**Goal of the exercise**
Your task is to retype the lines from the opening of the material through the line that includes "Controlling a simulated". Do not copy the pictures.

**Data excerpts**
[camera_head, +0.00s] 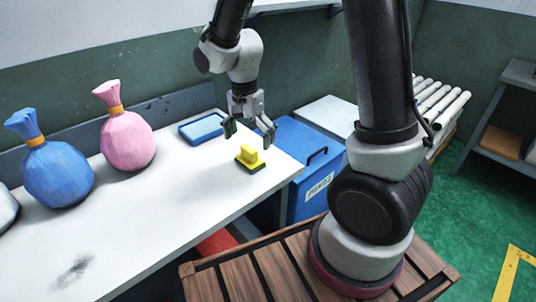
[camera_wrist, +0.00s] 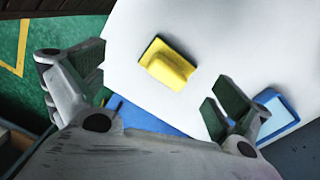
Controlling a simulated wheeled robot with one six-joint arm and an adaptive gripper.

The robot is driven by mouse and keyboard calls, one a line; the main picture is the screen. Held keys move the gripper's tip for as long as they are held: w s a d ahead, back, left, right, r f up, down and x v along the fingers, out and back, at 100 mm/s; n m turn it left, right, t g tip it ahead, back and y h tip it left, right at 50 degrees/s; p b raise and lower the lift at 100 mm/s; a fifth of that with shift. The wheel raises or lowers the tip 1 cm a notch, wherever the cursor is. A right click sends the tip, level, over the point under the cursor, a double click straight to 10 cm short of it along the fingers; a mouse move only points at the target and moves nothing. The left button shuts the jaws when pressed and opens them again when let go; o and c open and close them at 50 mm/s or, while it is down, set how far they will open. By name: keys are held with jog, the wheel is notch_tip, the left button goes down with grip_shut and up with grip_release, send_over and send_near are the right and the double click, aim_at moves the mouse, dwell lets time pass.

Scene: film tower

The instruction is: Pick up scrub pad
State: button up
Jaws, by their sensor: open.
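The scrub pad (camera_head: 250,158) is a yellow block with a raised grip and a dark green underside. It lies on the white table (camera_head: 185,190) near its right end. It also shows in the wrist view (camera_wrist: 168,64), beyond the fingertips and roughly midway between them. My gripper (camera_head: 249,130) is open and empty, pointing down above the pad and apart from it. Both spread fingers of my gripper (camera_wrist: 155,85) show in the wrist view.
A blue tray-like item (camera_head: 204,128) lies behind the pad. A pink sack (camera_head: 127,135) and a blue sack (camera_head: 57,168) stand on the left. A blue bin (camera_head: 312,165) stands beyond the table's right edge. The table front has a dark smudge (camera_head: 75,270) and free room.

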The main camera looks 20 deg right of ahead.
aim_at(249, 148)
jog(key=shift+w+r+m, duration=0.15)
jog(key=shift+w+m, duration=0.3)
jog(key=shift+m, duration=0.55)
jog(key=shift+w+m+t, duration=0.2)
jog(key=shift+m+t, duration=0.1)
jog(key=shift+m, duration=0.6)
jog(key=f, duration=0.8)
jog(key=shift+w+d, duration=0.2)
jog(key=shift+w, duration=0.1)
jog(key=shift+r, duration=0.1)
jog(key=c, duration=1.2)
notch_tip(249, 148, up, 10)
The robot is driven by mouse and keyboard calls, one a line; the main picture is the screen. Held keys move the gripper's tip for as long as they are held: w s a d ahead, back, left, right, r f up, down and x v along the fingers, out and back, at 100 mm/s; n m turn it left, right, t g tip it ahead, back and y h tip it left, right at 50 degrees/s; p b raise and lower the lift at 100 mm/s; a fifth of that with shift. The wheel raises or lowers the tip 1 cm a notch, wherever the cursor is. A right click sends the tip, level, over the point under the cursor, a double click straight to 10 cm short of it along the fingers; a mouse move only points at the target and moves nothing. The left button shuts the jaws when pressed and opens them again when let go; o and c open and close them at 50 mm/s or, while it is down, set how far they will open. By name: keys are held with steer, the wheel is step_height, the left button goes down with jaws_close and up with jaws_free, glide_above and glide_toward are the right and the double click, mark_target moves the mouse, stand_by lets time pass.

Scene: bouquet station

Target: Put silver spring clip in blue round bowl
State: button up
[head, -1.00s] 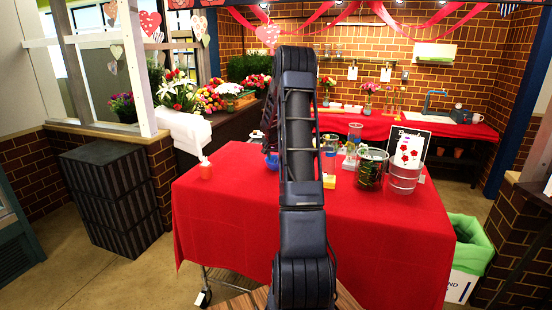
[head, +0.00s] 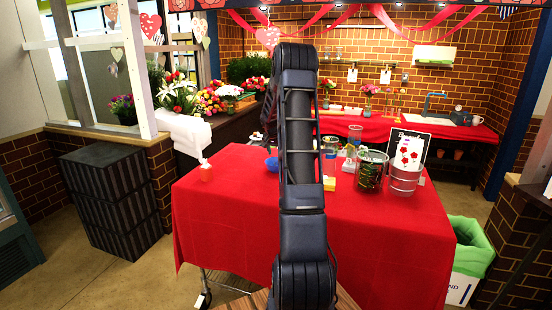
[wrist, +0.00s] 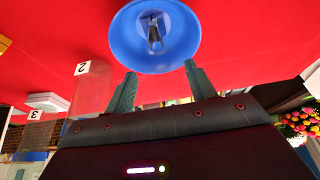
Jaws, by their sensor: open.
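The blue round bowl (wrist: 126,45) sits on the red cloth at the top of the wrist view. In the head view the bowl (head: 271,164) peeks out left of my arm, partly hidden by it. The silver spring clip (wrist: 155,38) shows inside the bowl, within its rim, apart from my fingers. The clip cannot be made out in the head view. My gripper (wrist: 160,69) is open and empty, its two fingertips spread near the bowl's rim in the wrist view. My arm hides the gripper in the head view.
On the red-covered table (head: 240,220), an orange-red container (head: 206,172) stands at left. Clear numbered containers (wrist: 92,88) stand beside my gripper. The table's front is clear.

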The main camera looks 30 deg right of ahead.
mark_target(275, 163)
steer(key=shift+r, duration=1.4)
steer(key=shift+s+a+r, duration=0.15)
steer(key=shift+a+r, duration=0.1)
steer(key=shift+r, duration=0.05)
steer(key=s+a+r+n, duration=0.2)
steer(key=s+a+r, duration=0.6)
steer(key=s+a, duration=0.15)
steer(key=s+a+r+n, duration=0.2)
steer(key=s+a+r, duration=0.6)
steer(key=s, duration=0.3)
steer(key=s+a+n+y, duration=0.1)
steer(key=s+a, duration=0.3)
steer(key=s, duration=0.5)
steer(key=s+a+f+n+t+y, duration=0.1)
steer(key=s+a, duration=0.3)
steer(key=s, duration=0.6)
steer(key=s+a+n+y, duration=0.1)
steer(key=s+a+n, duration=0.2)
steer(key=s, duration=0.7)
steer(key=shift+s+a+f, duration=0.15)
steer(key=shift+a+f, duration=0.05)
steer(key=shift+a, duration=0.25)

**Result**
[camera_head, +0.00s] 
[camera_wrist, +0.00s] 
Controlling a simulated wheeled robot with one six-joint arm and an adaptive gripper.

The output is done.